Intel will begin producing its next-generation Penryn family of processors in the second half of this year. The new chips code-named Nehalem will have new micro-architecture and will feature built-in memory controllers as well as graphics cores.
Focusing on high performance and energy efficiency, the new processors benefit from enhancements to the Intel Core microarchitecture and also Intel's 45nm Hi-k process technology with its hafnium-based high-K + metal gate transistor design.
Intel has more than 15 45nm Hi-k product designs in various stages of development, and will have two 45nm manufacturing fabs in production by the end of the year, with a total of four in production by the second half of 2008.
Penryn family microarchitecture
Six Penryn family processors, including dual and quad-core desktop processors and a dual core mobile processor are all under the Intel Core processor brand name as well as new dual and quad-core server processors under the Intel Xeon processor brand name. A processor for higher-end server multiprocessing systems is also under development.
The new 45nm next-generation Intel Core 2 quad-core processors will have 820 million transistors. The dual-core version has a die size of 107mm2, which is 25 percent smaller than Intel's current 65nm products and operate at the same or lower power than Intel's current dual core processors.

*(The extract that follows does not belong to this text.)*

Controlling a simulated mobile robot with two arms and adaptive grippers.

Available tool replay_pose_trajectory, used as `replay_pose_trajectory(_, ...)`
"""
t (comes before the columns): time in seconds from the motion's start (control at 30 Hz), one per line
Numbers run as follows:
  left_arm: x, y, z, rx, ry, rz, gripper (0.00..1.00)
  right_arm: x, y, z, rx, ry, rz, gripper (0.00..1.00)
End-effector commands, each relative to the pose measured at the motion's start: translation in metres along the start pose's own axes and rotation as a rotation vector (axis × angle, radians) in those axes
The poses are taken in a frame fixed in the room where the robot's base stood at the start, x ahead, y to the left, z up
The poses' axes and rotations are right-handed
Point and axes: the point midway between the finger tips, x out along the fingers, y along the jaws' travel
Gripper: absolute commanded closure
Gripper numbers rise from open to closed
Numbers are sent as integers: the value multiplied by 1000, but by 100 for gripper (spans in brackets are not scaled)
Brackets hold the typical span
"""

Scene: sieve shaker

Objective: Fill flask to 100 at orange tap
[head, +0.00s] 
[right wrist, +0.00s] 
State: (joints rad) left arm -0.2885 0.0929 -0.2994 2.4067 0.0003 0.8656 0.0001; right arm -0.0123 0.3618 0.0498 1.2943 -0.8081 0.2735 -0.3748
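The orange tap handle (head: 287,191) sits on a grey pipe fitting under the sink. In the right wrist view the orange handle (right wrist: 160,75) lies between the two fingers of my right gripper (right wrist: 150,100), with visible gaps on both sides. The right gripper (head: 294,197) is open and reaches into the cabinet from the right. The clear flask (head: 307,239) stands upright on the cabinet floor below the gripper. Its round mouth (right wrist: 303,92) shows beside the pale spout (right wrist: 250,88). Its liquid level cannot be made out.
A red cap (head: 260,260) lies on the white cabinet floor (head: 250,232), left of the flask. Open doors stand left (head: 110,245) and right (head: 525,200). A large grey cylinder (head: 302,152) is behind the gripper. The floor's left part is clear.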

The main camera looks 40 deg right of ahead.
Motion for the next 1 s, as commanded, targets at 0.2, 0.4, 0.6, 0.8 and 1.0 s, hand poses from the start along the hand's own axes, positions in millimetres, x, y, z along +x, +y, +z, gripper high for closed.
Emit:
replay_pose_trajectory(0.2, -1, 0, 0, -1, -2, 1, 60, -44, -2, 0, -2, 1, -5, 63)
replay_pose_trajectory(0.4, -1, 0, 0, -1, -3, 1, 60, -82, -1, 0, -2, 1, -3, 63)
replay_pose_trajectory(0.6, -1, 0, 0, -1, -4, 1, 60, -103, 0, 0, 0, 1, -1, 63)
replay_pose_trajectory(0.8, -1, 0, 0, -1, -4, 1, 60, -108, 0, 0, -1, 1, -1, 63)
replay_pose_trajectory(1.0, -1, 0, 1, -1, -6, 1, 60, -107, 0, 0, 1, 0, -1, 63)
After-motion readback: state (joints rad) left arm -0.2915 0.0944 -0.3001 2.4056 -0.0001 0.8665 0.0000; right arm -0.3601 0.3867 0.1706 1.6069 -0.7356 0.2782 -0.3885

The mobile Penryn processor has a new advanced power management state called Deep Power Down Technology that reduces the power of the processor during idle periods such that internal transistor power leakage is no longer a factor. This helps extend battery life in laptops.
For the mobile Penryn processor, Intel has enhanced the Intel Dynamic Acceleration Technology available in current Intel Core 2 processors. This feature uses the power headroom freed up when a core is made inactive to boost the performance of another still active core.
Penryn includes Intel Streaming SIMD Extensions 4 (SSE4) instructions, the largest unique instruction set addition since the original SSE Instruction Set Architecture (ISA). This extends the Intel 64 instruction set architecture to expand the performance and capabilities of the Intel Architecture.
Other features include microarchitecture optimizations that deliver more instruction executions per clock cycle, Enhanced Intel virtualization Technology,
as well as a higher frequencies. Penryn desktop and server products will introduce speeds at greater than 3GHz.
In addition, Penryn-based processors are expected to provide fast divider performance, roughly doubling the divider speed over previous generations for computations used in nearly all applications through the inclusion of a new, faster divide technique called Radix 16.
Penryn processors will also include up to a 50 percent larger L2 cache with a higher degree of associativity to further improve the hit rate and maximize its utilization. Dual-core Penryn processors will feature up to a 6MB L2 cache and quad-core processors up to a 12MB L2 cache. Cache is a memory reservoir where frequently accessed data can be stored for more rapid access. Larger and faster cache sizes speed a computer's performance and response time.
After Penryn and the 45nm Hi-k silicon technology introduction comes Intel's next-generation microarchitecture (Nehalem) slated for initial production in 2008.
Nehalem microarchitecture will feature the so-called dynamically scallable architecture, meaning that Intel will offer different designs according to the needs of each market segment.
The chips will have from one to eight cores, each of which will support simultaneous multi-threading capability, similar to Intel Hyper-threading technology. The cores will have shared caches controlled by Intel's Smart Cache technology.
Nehalem architecture will also add an on-chip memory controller, as well as "high performance integrated graphics". This will allow Intel to offer new cost-efficient and powerful microprocessors for mainstream markets.